Tuesday, February 24, 2015

USA: A developing rugby country with a World Class Back-row

Photo The Rugby Corner
Changes to the international rules in recent years have seen the introduction of an additional specialist prop on the bench. With it match day teams have 23 rather than 22 players and Rugby World Cup squads are to contain an additional player compared to that of the past. Teams are therefore to contain 31 rather than 30 players to ensure all teams have a fifth specialist prop. For the USA the change is not likely to have a notable impact. Such is the strength of depth in the back-row that the USA would very much get more out of having an additional spot for a flanker or number eight. The USA is a Tier 2 classified rugby nation but the playing sources for the back-row match and even surpass a number of Tier 1 nations.  

Previous USA Eagles coaches have varied their forward-back splits at Rugby World Cups. Eddie O'Sullivan, for instance, had a 16-14 split favoring forwards in 2011 while Peter Thorburn went for 17-13 in 2007. With there being an additional spot for a fifth prop in 2015 squads it is likely that either 17 or 18 squads members are to be forwards.

Of this number it is likely that no fewer than six will be back-rowers with an additional player likely to double as a second-rower. O'Sullivan went for seven in 2011 of whom two have experience in the second-row - Scott LaValla and Lou Stanfill. This meant only Hayden Smith and John van der Giessen were in the tournament exclusively as second-rowers. In 2007 there were seven back-rowers and four second-rowers.

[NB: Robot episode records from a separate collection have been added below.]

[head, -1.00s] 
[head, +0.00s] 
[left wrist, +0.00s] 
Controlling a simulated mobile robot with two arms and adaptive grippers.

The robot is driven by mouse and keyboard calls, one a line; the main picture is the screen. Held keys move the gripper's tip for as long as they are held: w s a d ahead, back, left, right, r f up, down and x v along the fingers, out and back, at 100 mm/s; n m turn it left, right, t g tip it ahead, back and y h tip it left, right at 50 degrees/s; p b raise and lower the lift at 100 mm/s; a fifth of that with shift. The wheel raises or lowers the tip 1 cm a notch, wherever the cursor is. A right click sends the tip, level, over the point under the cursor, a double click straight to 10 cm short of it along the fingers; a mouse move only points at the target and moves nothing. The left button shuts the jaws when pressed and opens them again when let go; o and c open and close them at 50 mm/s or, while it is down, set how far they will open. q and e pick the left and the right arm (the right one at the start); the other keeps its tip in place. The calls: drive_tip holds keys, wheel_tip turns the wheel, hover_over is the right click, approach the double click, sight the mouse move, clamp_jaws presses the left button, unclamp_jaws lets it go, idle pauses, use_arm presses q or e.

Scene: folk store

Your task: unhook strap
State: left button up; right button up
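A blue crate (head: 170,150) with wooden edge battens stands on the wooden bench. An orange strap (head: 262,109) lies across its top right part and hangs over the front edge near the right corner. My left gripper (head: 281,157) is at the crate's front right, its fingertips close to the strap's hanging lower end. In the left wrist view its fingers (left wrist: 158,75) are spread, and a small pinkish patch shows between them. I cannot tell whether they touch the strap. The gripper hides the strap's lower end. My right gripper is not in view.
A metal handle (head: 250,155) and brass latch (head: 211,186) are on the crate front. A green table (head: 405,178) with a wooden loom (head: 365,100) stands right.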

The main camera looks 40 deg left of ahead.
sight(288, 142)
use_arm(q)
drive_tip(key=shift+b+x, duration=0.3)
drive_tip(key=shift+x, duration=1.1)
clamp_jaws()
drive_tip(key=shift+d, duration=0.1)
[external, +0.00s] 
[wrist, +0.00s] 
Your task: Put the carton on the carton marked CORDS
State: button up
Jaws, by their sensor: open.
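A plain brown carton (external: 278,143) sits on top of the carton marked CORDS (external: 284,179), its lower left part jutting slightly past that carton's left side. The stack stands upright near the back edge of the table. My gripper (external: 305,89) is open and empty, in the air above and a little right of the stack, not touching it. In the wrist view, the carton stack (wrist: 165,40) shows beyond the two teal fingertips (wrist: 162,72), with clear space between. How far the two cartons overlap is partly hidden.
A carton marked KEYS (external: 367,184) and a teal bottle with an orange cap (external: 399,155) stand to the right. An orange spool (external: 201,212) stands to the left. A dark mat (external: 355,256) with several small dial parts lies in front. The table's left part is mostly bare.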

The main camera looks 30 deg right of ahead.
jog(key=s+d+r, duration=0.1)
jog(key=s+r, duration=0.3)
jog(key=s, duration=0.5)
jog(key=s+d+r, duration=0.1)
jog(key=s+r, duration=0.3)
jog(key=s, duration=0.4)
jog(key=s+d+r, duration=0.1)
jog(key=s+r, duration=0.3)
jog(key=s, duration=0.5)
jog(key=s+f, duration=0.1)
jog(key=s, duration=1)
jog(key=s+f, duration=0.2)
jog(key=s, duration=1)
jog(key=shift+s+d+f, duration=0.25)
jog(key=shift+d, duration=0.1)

Current coach Mike Tolkin utilized a total of thirteen players for the back-row and second-row positions this past November and did so out of a total squad size of thirty-five players, some of whom were only able to play in the first of four test matches. Of the thirteen six were second-rowers but three of which are of the hybrid variety - John Cullen, Samu Manoa and Lou Stanfill.

The final make-up of the USA squad for Rugby World Cup 2015 is therefore highly likely to follow the previous pattern of picking less than four specialist second-rowers to instead have more options covering the back-five forward positions. The probable squad will contain eighteen forwards of whom five will be props and three hookers leaving ten spots for four second-rowers and six back-rowers.

Such a policy will enable the USA Eagles to excel in an area in which they are very competitive in at this point in time. In 2015 the USA's back-row options are not equal to that of other Tier 2 rugby unions but rather are superior. With players including Danny Barrett, Todd Clever, Cam Dolan, Scott LaValla, Samu Manoa, John Quill, Kyle Sumison and Matt Trouville the USA has a Tier 1 quality back-row which rivals many and is arguably superior to the current squad members of Italy and Scotland involved in the Six Nations Championship.

Competitiveness for places is also going to be greater than ever before. Second-rowers John Cullen and Greg Peterson took their opportunities in November to potentially now be both ahead of Tai Tuisamoa who will turn 35 before the World Cup. Their performances could also persuade Tolkin to play his best forward, Samu Manoa, in his natural position of number 8. Playing predominantly at the back of the scrum the Californian has conceivably not only been the best North American in Europe this season but, indeed, the best forward in the Aviva Premiership.

The experience and caliber of both Hayden Smith and Lou Stanfill adds to the argument that Manoa can play in the back-row. This being the case, with Cullen, Peterson, Smith and Stanfill utilized as the second-rowers, there would be five remaining places in the forwards for the World Cup squad. One would be taken by captain Todd Clever and stand-in captain Scott LaValla's inclusion would also appear certain leaving three vacancies.

Of the five remaining players from November all were uncapped when Tolkin replaced O'Sullivan. The first to debut was John Quill who did so v Russia in 2012. He was followed by Cam Dolan v Fiji in 2013, Kyle Sumsion v Uruguay in March 2014, Danny Barrett v Scotland in June and Matt Trouville v Romania in November. Barrett and Dolan had instant impacts for the USA with Dolan being man of the match v Maori All Blacks and Barrett playing exceptional rugby v Canada. The work of both in general play has also been considerably noteworthy providing the USA with two further star players for the long term future.

The early signs are extremely optimistic. For instance against Japan in June 2014 Barrett played 6 and Dolan 8 with Clever captaining from 7 and Manoa and LaValla playing in the second-row. Barrett then replaced the injured Dolan at 8 v Canada with LaValla returning to his natural position on the side of the scrum. They appear to give Tolkin vast options at the back of the scrum but, crucially, either can play at 6.

With both and Manoa missing v Romania, Tonga and Fiji Tolkin opted to start Matt Trouville and play Clever at the back of the scrum. Trouville came out of the experience with an enhanced reputation as did Sumsion who acted as a replacement in two of the matches. Starting all three at openside flanker was John Quill who proved very competitive at the breakdown and may have done enough to edge out Trouville and Sumsion for the 10th spot.